La aparición de un cuerpo breve de mozos con bandejas, copas y empanaditas de carne avisa que, ahora sí, esto ha terminado. El “Pájaro” Enciso necesita una boca más porque la que tiene no le alcanza para sonreír. “Viva la patria”, nos saluda. “Vivan nuestras patrias”, se corrige después. Lleva en la cara un gol a los ingleses que tanto puede ser uno de Diego como uno de Luis.

El día que conocí al presidente
Luis Lacalle Pou y Carlos Enciso. Foto: prensa embajada.

Estoy sentado en una oficina de la embajada uruguaya en Buenos Aires, sobre la calle Arenales, esperando que vengan a buscarme, aguantando ese nervio de las presentaciones. Se escucha, desde donde estoy, la efusividad que provoca la visita. En los pasillos, en los ascensores, todos están alborotados. Unos minutos después, una mujer que lleva un barbijo negro con las dos banderas me dice: ya podés pasar.

Entro.

En una habitación con balcón a la calle, el presidente se para frente a mí y estira el puño. Encantado, presidente. Encantado.

El saludo es cálido, sin el callo de las formalidades. Me pregunta qué edad tengo, será porque hace tres días Luis Lacalle Pou cumplió 48. Me pregunta también hace cuánto que escribo para El País. Le recuerdo entonces mi primer trabajo, cuando fui a cubrir la charla del expresidente José Mujica a la Universidad de Rosario, en Santa Fe. Rosario y Montevideo, dos ciudades en espejo, se llamaba la nota. De paso le digo:

—Soy rosarino, presidente. Hincha de Newell’s. Usted sabe que los rosarinos reivindicamos nuestra pertenencia sobre el postre chajá.
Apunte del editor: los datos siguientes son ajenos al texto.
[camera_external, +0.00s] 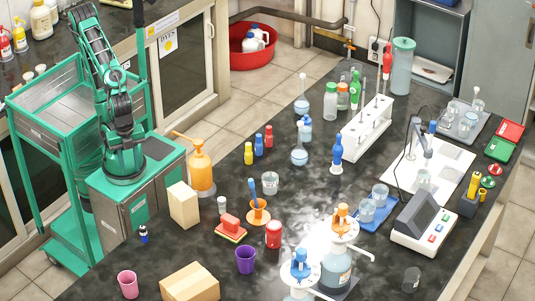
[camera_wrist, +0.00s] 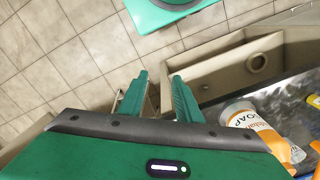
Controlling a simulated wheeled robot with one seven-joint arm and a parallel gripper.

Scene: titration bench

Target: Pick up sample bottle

De golpe, la cara del presidente se transforma. La cara de todos ahí adentro se transforma. Yo siento que el aire funde a negro, siento que acabo de arruinar las cosas. Lacalle Pou ya no me mira como un jefe de Estado que saluda a un corresponsal, sino como un uruguayo que escucha a un argentino y, una vez más, no lo puede creer. Después suelta, suavemente:

—Todos saben que el postre chajá es de Paysandú.

Nos reímos, el aire afloja, respiro. El embajador Carlos Enciso, en un reflejo, trae la réplica enmarcada de un documento de identidad, el de Carlos Gardel, donde figura su nacimiento presunto en Tacuarembó. Argentinos, uruguayos, el mundo en dos espejos.